In the Stückmann Podcast episode #2, Prof. Dr Oliver Middendorf, Niels Doege and Florian Weeg give an assessment from their experience as tax advisors, auditors and lawyers on the structuring opportunities and challenges posed by this new "small tax reform" with the following main topics:
Tax depreciation
According to the government draft for a Growth Opportunities Act, the threshold values for low-value assets and collective items as well as the special depreciation according to § 7g EStG will be increased. The HLB Stückmann Tax Podcast also discusses the planned (re-)introduction of declining balance depreciation for fixed assets and residential buildings.
Accumulation relief
The retention allowance according to § 34a EStG is to be improved. The HLB Stückmann Tax Podcast outlines the future opportunities and application risks in connection with the planned § 34a EStG.
Interest barrier/interest rate barrier
From 2024, the interest deduction restriction under Section 4h EStG and Section 8a KStG is to be adapted to the requirements of the EU Anti-Tax-Avoidance-Directive (ATAD).

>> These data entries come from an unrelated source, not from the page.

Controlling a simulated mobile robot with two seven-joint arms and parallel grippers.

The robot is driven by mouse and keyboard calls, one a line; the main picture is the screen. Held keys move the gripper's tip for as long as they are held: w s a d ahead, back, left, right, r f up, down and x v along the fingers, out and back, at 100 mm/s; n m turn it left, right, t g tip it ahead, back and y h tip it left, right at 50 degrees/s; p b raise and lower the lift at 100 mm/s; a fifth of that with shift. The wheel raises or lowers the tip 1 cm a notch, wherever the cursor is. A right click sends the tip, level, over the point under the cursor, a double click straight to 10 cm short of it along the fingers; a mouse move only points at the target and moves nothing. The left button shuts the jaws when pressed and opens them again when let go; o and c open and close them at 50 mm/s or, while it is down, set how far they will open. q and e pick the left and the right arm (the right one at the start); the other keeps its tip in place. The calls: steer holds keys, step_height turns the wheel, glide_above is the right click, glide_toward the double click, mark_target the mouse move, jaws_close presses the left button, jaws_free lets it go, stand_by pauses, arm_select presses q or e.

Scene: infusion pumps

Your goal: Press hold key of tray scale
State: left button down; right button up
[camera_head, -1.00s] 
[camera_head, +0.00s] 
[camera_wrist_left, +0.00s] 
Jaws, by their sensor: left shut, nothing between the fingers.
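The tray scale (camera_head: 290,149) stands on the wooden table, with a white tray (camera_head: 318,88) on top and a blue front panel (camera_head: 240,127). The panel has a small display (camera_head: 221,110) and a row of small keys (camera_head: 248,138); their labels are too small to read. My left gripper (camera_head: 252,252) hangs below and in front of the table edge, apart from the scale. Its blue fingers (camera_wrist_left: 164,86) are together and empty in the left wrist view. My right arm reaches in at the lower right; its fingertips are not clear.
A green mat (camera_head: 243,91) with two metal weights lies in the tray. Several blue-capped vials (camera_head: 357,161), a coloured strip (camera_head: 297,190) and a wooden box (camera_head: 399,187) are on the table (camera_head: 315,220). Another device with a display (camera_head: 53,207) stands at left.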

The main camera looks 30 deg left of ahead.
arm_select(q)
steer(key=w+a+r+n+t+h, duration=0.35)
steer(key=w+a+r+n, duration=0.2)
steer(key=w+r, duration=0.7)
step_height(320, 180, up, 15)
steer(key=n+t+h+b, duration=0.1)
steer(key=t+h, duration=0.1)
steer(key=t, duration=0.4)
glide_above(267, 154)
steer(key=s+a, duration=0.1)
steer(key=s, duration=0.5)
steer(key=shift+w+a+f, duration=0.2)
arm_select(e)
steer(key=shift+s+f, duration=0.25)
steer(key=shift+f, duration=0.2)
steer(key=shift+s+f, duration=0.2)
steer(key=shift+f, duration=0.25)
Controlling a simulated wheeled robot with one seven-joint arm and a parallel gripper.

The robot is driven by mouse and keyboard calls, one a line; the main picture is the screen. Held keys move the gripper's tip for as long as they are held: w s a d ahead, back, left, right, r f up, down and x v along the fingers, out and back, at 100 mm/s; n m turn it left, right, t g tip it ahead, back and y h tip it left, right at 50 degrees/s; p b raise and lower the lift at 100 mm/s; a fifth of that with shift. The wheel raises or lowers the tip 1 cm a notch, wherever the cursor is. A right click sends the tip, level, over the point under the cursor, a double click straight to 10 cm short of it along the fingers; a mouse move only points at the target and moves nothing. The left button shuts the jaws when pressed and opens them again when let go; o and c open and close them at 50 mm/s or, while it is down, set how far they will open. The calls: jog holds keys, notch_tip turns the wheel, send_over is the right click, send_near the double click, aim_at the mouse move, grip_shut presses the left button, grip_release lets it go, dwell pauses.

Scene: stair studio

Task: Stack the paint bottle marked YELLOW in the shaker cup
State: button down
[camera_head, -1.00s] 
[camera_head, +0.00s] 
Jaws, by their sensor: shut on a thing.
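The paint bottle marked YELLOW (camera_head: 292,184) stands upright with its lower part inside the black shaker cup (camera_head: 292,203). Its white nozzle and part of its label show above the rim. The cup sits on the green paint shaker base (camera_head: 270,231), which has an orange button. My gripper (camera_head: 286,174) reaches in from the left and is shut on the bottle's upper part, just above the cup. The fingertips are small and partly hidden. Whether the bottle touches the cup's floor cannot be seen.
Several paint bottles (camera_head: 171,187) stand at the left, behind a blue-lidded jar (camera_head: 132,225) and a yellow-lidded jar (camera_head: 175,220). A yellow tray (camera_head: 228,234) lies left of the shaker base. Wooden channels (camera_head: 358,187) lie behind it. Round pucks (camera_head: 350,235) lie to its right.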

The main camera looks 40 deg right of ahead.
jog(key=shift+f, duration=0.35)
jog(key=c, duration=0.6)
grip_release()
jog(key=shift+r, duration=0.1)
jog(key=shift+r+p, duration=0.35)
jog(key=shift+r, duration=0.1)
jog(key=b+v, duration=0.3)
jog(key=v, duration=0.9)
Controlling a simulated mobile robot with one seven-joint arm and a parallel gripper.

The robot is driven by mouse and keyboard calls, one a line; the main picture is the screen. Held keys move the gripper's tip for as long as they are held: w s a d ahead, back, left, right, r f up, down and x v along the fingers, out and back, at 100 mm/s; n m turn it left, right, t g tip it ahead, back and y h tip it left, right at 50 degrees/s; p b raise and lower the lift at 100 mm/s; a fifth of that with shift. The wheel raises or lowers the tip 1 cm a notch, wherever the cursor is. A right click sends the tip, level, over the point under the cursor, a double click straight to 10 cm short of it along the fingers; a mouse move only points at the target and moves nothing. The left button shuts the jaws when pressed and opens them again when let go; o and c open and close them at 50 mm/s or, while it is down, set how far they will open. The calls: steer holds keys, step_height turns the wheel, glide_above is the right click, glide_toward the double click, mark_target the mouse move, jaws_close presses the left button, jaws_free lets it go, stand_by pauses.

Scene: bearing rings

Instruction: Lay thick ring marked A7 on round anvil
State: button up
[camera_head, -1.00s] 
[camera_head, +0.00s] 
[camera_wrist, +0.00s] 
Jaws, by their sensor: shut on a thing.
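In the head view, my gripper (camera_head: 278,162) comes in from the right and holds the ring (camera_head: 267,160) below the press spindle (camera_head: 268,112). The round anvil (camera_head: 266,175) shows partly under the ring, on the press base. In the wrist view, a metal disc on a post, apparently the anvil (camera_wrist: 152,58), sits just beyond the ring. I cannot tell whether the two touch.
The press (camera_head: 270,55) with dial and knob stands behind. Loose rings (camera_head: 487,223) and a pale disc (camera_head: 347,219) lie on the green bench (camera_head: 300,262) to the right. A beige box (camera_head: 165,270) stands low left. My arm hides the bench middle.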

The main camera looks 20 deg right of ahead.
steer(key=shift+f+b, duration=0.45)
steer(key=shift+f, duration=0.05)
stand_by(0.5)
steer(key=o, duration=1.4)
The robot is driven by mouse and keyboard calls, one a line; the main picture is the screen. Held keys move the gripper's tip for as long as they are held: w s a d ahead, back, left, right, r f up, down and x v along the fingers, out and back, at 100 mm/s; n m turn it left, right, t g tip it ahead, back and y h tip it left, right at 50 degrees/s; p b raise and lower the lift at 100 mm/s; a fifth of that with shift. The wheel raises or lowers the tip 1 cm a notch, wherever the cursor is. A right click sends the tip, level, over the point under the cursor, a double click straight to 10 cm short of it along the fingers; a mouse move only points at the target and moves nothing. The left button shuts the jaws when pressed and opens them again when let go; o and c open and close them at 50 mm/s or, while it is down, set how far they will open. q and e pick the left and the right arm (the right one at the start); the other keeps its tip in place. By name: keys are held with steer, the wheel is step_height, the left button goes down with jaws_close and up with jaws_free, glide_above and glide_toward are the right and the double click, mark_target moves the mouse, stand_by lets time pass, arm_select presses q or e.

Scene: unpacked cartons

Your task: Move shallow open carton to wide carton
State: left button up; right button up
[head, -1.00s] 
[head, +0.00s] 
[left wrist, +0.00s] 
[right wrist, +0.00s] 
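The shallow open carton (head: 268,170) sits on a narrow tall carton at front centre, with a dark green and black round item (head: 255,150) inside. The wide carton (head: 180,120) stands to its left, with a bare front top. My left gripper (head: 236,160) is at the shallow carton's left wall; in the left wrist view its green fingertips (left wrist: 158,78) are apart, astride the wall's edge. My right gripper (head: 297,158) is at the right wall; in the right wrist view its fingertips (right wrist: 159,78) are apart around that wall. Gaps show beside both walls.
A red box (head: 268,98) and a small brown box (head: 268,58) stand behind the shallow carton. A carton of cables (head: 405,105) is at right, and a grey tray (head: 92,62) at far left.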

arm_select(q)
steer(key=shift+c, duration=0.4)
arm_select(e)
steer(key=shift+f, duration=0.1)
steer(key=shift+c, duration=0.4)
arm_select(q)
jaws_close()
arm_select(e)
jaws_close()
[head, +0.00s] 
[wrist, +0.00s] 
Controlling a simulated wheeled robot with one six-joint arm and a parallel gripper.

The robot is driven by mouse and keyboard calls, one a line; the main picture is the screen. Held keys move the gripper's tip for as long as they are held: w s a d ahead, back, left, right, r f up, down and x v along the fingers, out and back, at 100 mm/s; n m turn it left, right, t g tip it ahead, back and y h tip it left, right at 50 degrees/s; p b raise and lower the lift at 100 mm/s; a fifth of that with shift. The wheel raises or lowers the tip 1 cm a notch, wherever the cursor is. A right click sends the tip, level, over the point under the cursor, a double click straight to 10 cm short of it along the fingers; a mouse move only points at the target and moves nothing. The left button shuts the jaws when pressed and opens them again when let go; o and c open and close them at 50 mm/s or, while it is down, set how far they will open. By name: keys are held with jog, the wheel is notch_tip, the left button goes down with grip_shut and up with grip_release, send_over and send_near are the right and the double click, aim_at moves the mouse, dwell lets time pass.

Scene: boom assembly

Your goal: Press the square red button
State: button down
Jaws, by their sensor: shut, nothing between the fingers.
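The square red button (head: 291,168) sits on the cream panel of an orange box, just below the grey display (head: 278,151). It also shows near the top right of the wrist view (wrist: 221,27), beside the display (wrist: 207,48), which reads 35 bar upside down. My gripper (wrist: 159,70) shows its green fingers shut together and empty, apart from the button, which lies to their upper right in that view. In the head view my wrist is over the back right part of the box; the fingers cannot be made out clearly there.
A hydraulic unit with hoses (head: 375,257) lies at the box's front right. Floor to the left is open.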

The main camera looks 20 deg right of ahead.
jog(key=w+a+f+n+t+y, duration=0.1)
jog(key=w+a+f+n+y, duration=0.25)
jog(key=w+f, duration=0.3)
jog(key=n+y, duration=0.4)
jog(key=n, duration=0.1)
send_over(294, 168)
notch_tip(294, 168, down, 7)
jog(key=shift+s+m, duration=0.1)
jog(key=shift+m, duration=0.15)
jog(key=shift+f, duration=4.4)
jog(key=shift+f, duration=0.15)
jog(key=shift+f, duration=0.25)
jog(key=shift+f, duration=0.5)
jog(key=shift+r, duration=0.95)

The HLB Stückmann Tax Podcast is dedicated to the expansion of the previous definition of interest as well as the further tightening changes in the exemptions and its effects on taxation practice. In addition, the introduction of a limit on the amount of interest is critically discussed.
Loss offsetting
In the area of loss offsetting, the HLB Stückmann Tax Podcast deals with the planned tax relief measures in the area of the carry-forward and carry-back of losses and practical application examples that illustrate the possible relief effects in the future.


CONCLUSION
What remains of the Growth Opportunity Act in the area of taxation? The improved depreciation conditions are to be welcomed. These could contribute to a growth spurt. The regulations on the taxation of retained profits in partnerships and on offsetting losses are somewhat improved. However, the significant improvements still contained in the draft bill have unfortunately not found their way into the legislative process.
However, the significant tightening of the interest expense deduction is not likely to encourage companies to invest, but rather to slow them down. This is especially true if the investments have to be debt-financed.